L’abborracciata proposta Calderoli
«Evidentemente Calderoli ormai ci ha preso gusto»
Il costituzionalista Michele Ainis analizza oggi sul Corriere la proposta di riforma costituzionale presentata ieri dal governo (tirata fuori dal cappello, sarebbe più esatto dire).
Ora finalmente lo sappiamo: è colpa della Costituzione. Se non si fossero messi per traverso quei nostri perfidi nonnetti del 1947, la bulimia della politica sarebbe già stata guarita da un bel pezzo. E allora via con la riforma, scrivendo nella Carta che l’indennità parlamentare è legata alle presenze. E perché, non basta dirlo in una legge? Anzi: non è già sufficiente che lo decidano gli uffici di presidenza di Camera e Senato?

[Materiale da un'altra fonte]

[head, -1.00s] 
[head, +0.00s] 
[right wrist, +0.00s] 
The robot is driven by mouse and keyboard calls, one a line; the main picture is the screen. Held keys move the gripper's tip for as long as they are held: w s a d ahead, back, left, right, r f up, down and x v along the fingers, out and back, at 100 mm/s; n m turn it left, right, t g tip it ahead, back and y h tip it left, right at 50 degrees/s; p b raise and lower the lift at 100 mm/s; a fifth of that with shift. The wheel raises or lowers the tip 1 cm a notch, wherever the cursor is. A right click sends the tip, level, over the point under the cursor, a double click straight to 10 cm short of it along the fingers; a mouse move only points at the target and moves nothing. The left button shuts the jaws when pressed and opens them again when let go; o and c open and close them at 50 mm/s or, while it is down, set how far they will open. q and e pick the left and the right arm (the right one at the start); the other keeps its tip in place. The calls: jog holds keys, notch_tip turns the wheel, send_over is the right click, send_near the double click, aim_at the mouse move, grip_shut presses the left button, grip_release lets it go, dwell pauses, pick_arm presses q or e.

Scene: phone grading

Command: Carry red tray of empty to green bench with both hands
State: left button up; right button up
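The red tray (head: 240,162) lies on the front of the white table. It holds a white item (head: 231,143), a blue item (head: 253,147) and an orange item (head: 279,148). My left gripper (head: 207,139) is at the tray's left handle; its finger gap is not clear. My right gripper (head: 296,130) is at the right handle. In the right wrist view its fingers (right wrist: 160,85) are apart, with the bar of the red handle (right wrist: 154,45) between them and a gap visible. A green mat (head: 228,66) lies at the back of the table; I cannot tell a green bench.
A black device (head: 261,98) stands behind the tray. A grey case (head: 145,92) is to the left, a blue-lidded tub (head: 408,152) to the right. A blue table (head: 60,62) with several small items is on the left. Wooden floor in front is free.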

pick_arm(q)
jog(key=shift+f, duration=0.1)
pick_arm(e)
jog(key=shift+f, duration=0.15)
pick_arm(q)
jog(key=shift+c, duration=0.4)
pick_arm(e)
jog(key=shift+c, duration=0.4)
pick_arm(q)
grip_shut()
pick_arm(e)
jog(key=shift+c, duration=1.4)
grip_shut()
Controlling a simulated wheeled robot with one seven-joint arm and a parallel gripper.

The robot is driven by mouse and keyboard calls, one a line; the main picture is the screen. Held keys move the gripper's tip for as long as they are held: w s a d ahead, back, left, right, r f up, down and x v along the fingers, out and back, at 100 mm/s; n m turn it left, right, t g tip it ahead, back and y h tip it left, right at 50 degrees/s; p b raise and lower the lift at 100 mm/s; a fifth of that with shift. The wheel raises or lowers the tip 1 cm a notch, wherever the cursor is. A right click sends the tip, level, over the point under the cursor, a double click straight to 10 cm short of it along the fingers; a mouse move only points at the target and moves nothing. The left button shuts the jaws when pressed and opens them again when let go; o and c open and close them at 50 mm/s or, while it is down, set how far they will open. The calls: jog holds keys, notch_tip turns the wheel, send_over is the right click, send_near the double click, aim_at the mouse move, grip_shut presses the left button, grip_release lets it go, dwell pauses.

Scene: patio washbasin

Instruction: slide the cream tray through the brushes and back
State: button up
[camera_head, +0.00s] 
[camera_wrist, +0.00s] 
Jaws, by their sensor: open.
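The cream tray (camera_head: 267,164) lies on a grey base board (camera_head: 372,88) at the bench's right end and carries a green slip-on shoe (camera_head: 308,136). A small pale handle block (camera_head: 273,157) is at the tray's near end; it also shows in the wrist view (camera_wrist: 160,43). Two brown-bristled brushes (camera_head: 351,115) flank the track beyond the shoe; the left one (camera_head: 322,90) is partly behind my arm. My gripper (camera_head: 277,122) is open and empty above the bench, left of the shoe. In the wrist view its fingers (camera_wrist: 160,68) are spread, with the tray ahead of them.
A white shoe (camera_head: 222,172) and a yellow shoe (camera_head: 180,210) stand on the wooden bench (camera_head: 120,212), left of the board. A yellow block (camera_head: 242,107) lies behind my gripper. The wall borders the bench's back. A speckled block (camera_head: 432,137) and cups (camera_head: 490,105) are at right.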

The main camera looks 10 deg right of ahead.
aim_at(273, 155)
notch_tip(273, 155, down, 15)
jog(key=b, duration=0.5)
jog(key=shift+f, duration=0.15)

Eppure è a loro che spetta determinare la misura della diaria, al pari dell’indennità mensile: legge n. 1261 del 1965. Coraggio, usate un po’ le forbici. Ce le avete già, non serve acquistarle in un emporio costituzionale.
E magari provate anche a correggere qualcuno degli eccessi che ieri elencavano Sergio Rizzo e Gian Antonio Stella, dalla settimana corta (quest’anno a Montecitorio 2 soli venerdì lavorativi su 28) ai rimborsi elettorali (cresciuti in un decennio 26 volte in più degli stipendi pubblici). No, messa così questa riforma è uno specchietto per le allodole. Ma lo specchietto può accecarci tutti, perché la bozza Calderoli abbozza nientepopodimeno che uno Stato tutto nuovo. Come nell’estate del 2003, ai tempi della bozza di Lorenzago; anche quella vergata di suo pugno dal ministro, sia pure in compagnia di tre signori. Poi, nel 2006, gli italiani la gettarono nel cesto dei rifiuti: e fecero bene, non foss’altro perché le riforme costituzionali nascono da un afflato collettivo, non dal genio di Aladino. Ma evidentemente Calderoli ormai ci ha preso gusto.